Sunday 1 December 2002
SEOUL Two Kunsan Air Base fighter pilots on Wednesday received the Distinguished Flying Cross for heroic actions performed during combat missions over Afghanistan in support of Operation Enduring Freedom. And to make the event even more memorable, Air Force Secretary James G. Roche, in town as part of a tour of Pacific bases, presented Major James R. Sears and Captain Andrew J. Lipina their medals.
One of the highest decorations awarded in the military, the Distinguished Flying Cross honors a single act of heroism or extraordinary achievement while participating in aerial flight. Sears, now with Kunsan's 35th Fighter Squadron, participated in a three-month deployment to Afghanistan with the 354th Fighter Wing from Eielson Air Force Base, Alaska, earlier this year.
Major James R. Sears - On Jan. 20, enemy forces downed a U.S. Marine Corps helicopter in the mountains south of Kabul. Sears, piloting his F-16CG, was the on-scene commander of the search-and-rescue efforts deep in enemy territory. According to his award citation, he found the site and controlled 13 aircraft, including two unmanned aerial vehicles, five helicopters, a C-130, two F-18s and two F-15Es in a five-nautical-mile radius of the crash site. Sears, a 12-year Air Force veteran, said the mission was dangerous.
"The area had been fairly hot for about a week prior to the helicopter going down," he added. He said his wife and family are proud of the award. Sears was so caught up in the activities and events that he never thought about earning any medals for his mission that day, which exceeded 11 hours of duty. His citation reads that he "displayed outstanding courage and superior airmanship in the face of personal danger."
"I just felt like I was doing what needed to be done at the time," Sears said. But, he added: "It's one of the most memorable times I've had in my 12 years in the Air Force."
Captain Andrew J. Lipina - About six weeks after Sears' incident, enemy forces shot down an MH-47 Chinook helicopter with a rocket-propelled grenade and forced another to land. It was the third day of Operation Anaconda, and Lipina was scheduled to fly. Just before leaving, he learned there was possibly one helicopter down and in need of combat search-and-rescue support. Lipina, arriving on scene about dawn, took control of the command and control and communications.
He said the scariest part of the day was making strafing runs on the Taliban forces, who were only about 100 yards from the U.S. troops, separated by the downed helo. He thought he'd killed U.S. troops. "Unbeknownst to us, they were still taking people out of the helicopters while we were strafing," he said.
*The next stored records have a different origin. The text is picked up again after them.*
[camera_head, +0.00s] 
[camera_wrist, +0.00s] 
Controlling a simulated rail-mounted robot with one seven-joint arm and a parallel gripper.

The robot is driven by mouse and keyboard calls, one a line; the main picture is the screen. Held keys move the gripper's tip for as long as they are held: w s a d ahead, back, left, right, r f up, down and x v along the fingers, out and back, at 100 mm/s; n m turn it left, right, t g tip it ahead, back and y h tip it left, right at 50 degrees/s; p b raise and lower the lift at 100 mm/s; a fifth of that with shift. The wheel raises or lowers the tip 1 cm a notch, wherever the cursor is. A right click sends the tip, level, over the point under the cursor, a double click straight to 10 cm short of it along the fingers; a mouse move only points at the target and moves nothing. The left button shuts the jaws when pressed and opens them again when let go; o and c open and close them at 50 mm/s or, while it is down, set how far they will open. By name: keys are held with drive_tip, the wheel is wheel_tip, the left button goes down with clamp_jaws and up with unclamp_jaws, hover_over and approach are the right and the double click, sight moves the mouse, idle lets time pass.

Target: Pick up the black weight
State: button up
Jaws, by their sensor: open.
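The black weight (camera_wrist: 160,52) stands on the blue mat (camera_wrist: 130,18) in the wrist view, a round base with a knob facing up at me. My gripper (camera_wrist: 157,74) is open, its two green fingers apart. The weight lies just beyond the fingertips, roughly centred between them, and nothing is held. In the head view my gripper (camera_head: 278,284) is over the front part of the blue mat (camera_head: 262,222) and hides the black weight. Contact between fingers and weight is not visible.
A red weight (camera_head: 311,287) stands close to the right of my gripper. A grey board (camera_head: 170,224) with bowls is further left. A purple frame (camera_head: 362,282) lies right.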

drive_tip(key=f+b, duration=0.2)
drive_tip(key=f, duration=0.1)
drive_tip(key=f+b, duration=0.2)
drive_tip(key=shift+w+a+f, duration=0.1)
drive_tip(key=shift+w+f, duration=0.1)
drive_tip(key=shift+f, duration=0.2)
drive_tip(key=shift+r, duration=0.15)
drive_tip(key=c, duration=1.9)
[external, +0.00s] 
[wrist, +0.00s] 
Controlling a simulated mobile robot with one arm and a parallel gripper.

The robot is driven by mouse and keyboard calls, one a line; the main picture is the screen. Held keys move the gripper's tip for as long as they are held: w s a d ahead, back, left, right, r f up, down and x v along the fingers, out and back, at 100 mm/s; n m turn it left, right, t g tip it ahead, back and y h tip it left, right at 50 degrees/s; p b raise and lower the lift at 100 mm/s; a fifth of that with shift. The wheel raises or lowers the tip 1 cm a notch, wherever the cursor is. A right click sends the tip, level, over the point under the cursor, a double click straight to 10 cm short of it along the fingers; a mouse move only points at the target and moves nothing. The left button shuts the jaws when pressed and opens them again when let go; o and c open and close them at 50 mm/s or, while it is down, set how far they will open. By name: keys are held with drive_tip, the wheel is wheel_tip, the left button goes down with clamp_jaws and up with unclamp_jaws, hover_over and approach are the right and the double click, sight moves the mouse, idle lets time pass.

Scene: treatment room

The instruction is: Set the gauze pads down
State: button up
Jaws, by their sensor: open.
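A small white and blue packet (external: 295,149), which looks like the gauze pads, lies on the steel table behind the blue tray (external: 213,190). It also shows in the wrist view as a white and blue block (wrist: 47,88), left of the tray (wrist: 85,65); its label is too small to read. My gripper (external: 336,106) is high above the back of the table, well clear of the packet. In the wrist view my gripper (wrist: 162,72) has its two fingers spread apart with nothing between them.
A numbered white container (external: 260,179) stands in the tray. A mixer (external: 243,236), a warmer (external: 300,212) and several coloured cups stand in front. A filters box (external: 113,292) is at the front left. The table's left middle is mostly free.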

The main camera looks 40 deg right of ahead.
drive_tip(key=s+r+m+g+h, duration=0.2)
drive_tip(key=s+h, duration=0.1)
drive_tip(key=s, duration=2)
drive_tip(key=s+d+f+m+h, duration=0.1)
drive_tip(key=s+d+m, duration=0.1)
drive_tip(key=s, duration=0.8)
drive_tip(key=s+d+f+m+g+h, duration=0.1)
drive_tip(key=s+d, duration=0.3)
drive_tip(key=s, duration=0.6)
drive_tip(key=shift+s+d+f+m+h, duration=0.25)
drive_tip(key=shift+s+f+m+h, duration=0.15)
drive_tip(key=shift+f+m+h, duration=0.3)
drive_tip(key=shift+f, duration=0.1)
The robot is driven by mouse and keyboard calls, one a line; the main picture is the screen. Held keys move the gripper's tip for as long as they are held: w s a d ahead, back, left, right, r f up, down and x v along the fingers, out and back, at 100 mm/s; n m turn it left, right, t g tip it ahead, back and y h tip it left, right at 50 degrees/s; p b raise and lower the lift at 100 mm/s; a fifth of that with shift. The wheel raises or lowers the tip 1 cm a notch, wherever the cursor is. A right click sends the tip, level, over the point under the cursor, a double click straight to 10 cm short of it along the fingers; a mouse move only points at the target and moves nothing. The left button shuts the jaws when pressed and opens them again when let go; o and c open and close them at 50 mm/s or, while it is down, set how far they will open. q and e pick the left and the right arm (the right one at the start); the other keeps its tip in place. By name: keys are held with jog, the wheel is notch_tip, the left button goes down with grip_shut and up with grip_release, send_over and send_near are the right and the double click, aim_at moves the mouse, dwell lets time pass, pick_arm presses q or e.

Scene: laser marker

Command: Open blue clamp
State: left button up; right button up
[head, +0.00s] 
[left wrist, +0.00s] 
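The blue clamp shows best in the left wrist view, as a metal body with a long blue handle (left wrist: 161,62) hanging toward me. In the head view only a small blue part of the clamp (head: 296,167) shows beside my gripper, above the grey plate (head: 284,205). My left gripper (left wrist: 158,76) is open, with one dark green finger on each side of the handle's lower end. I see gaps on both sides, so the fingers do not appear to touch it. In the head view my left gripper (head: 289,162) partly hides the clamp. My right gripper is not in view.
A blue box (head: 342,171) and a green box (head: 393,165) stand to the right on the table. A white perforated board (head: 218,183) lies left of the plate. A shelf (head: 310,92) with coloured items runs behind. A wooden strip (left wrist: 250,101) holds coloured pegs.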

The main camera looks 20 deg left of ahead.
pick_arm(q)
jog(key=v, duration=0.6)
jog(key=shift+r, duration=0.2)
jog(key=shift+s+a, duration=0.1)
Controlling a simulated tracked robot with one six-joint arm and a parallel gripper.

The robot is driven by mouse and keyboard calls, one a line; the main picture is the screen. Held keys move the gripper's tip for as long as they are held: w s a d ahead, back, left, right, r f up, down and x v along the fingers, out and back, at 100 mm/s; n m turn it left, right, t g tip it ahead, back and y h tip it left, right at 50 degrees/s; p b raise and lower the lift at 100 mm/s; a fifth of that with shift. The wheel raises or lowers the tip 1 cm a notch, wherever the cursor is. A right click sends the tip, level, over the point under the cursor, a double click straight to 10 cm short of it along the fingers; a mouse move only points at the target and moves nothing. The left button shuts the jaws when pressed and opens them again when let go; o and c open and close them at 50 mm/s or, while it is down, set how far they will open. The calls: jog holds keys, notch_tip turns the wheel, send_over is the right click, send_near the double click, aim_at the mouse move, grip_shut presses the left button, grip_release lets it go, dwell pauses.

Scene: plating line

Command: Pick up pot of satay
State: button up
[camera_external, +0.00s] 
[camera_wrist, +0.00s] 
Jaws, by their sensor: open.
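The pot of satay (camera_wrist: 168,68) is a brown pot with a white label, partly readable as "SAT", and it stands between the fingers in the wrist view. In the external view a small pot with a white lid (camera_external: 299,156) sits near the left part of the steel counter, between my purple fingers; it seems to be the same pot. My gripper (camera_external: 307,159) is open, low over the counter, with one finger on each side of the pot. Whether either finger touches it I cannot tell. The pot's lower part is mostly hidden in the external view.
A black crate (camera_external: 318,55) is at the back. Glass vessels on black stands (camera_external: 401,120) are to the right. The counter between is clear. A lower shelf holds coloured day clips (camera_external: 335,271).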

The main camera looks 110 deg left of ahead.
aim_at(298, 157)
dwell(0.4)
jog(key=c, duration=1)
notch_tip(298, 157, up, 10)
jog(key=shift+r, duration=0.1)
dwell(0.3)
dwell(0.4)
Lipina made two strafing runs, firing all 500 rounds of 20 mm canon fire, something F-16 pilots use more for effect. But on this day, "it was strafing to kill," he said. He said he's heard that the troops on the ground consider the pilots "their lifesavers." We'll never have to buy beer again if we're on their base," he joked. His mother, Judy, was happy to talk about her son during a phone interview from Indiana. She said Lipina's father, who served in the Air Force as an enlisted airman, "is so proud I think his buttons are about to pop off."
"The English language doesn't have words for how proud we are that he's defending our country," Judy said."